Die Unterbringung und das Essen waren wie die gesamte Organisation recht gut hier, trotz der oft sichtbaren großen Armut in diesem Land. Beim Essen hätte man sich manchmal weniger Fleisch, dafür mehr Kohlenhydrate gewünscht, aber irgendwie ging das immer. Der allgegenwärtige Schafskäse war jedenfalls sehr lecker!

 

7.9.2001: 5.Etappe: Burgas - Stara Zagora, 180km
Die ersten 100km gab es heute immer Gegenwind und die Bulgaren hatten hart zu kämpfen, um das Tempo an der Spitze hoch zu halten für den Gelben. Noch dazu war es heute sehr stürmisch und kühl, es blieb aber trocken. Dann änderte sich die Richtung der Straße und auf einmal ergab sich eine brutale Windkante, es wurden die letzten 80km gerast bis zum Umfallen.

Wieder war ich etwas eingeklemmt und ein bißchen weit hinten gewesen, so fand ich mich in der Verfolgergruppe wieder. Hier wurde eine gute Staffel gefahren und ich mußte nur durchrollen, denn vorne waren einige aus meiner Mannschaft, eine sehr bequeme Position. Trotzdem mußte ich böse um mich schlagen, um überhaupt in der Staffel zu bleiben, denn hinten an der Kante tat es viel zu weh, da hat es sogar unseren Spitzenfahrer Udo Müller weggeweht!

Weil sich die 16 Mann vorne trotz ihres Vorsprungs (1.45 min max.) ständig zu zerlegen suchten (die sind anders im Osten!), fanden wir Anschluß, aber sofort gab es die Konterattacke, jetzt zerbröselte wieder alles. Auf einmal fand ich mich in der dritten Gruppe wieder! Voller Wut zog ich mit allem was ich hatte durch und kam wieder in die zweite Gruppe zurück, vorne waren 17 Mann. Im Spurt um den 18. Platz (jeden Tag gab es 25 Preise) fuhr ich bei knapp einem Kilometer vor dem Lappen ab, der Gegensturm und die ewig ansteigende Zielgerade töteten mich aber und so wurde ich wieder aufgesaugt (39.Platz, Gesamt-39.).

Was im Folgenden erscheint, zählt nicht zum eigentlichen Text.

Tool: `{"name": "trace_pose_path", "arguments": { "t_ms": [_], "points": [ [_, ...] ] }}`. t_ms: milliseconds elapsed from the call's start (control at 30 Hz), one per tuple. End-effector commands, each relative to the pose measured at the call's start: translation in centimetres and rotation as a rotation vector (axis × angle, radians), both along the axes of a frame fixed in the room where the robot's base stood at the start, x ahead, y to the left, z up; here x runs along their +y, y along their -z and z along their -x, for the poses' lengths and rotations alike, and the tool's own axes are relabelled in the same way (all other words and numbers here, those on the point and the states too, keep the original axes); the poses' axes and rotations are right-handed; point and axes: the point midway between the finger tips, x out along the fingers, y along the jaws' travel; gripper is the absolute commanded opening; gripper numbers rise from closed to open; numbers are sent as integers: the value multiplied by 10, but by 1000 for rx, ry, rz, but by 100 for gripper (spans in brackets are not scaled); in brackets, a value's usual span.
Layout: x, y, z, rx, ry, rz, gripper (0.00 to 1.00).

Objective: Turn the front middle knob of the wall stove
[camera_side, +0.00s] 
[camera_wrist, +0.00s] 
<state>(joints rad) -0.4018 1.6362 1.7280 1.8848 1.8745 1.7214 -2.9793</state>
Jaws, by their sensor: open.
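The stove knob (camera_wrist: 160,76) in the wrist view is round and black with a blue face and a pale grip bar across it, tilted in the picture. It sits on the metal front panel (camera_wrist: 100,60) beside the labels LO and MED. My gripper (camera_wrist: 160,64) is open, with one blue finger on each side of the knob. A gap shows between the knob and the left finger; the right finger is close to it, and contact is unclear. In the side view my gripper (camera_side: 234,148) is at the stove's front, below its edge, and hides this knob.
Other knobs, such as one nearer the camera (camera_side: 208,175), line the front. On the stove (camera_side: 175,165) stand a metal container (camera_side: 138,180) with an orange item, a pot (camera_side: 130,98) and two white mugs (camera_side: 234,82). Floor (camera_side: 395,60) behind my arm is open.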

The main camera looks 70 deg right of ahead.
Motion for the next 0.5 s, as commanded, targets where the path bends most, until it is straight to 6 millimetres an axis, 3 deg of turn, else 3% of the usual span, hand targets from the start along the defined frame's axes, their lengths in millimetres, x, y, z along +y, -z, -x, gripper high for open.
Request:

Das war heute so richtig hartes Männerradfahren für Fortgeschrittene.

 

8.9.2001: 6.Etappe, Stara Zagora - Pavel Banya, 164km
Das Streckenprofil wies den heutigen Abschnitt als die Königsetappe aus. Nach 35km kam der erste Berg, der richtig schnell gefahren wurde und den ich mit knapper Not und einigen Verrenkungen in der Abfahrt knapp überlebte. Dann gab es bis km 100 Ekelkante, die beständig an den Kräften fraß. Viele fraßen angesichts des Finales etwas anderes, die Rundfahrt wurde von keinerlei Kontrollen belästigt.

Dann tat sich ein 17km langer Pass mit 1100 Hm, anfangs mit dem Blatt zu fahren, später steiler, auf. Mit Beginn der ersten steilen Serpentine war das Feld sortiert und ich fand mich in einem ansehnlichen Grupetto wieder, fuhr meinen Rhythmus. In der Abfahrt ließ ich es etwas rollen, ein Österreicher und ein Rumäne klinkten noch ein und zu dritt rollten wir einige Versprengte auf, kämpften noch die letzten 20km gegen den heftigen Wind. Trotzdem gab es 17.40 min auf die Backe (51.Platz, Gesamt-41.). 

 

9.9.2001: 7. und letzte Etappe, Pavel Banya - Sofia, 181km
Nix war es mit Friedensetappe (die sind anders im Osten!). Ein fröhliches Gesäge an einer Ekelwindkante entwickelte sich und ich war total breit. Wie an den anderen Tagen, so hatten auch heute wieder einige meiner Berliner Mannschaftskameraden super Momente, Armin Krahl wurde sogar Zweiter, unsere beste Plazierung in dieser Rundfahrt!

Die erste Bergwertung bei km 70 war ein wirklich ewig langer Zieher, an dem viele abfielen, ich konnte zu meiner eigenen Überraschung dabeibleiben, obwohl ich dabei fast gestorben wäre! Beim zweiten Berg bei km 120 hat es mich dann aber aufgestellt, ich landete in der zweiten Hälfte des Feldes, vorne fuhren 38 Mann. Wir donnerten mit Zug und Tempo in einer ordentlichen Staffel nach Sofia hinein, bekamen trotzdem 9.40 min auf die Backe (39. Platz). 

Insgesamt bin ich bei dieser Bulgarien-Rundfahrt auf dem 42.Platz gelandet und habe sehr hart kämpfen müssen. Ich hatte eine ordentliche, wenn auch nicht überragende Form nach meiner Pause und war eigentlich recht zufrieden, besonders über meinen Ritt über 80km auf der dritten Etappe.

 

10.9.2001: Rückreise
Am Montag morgen starteten wir um 6 Uhr durch. Diesmal sollte es über Serbien nach Hause gehen, trotz teurem Transitvisum (DM 50.- pro Person), Autoversicherung (int. grüne Versicherungskarte gilt da nicht - Abzocke!) und horrend hohen Mautgebühren. Nach 20 h Autofahrt ab Sofia über Belgrad, Novi Sad, Szeged, Budapest, Wien (dort 2 h Stau), Linz, Passau und Deggendorf (mein dort abgestellter Wagen war noch da!) erreichte ich endlich die Heimat in Deisenhofen.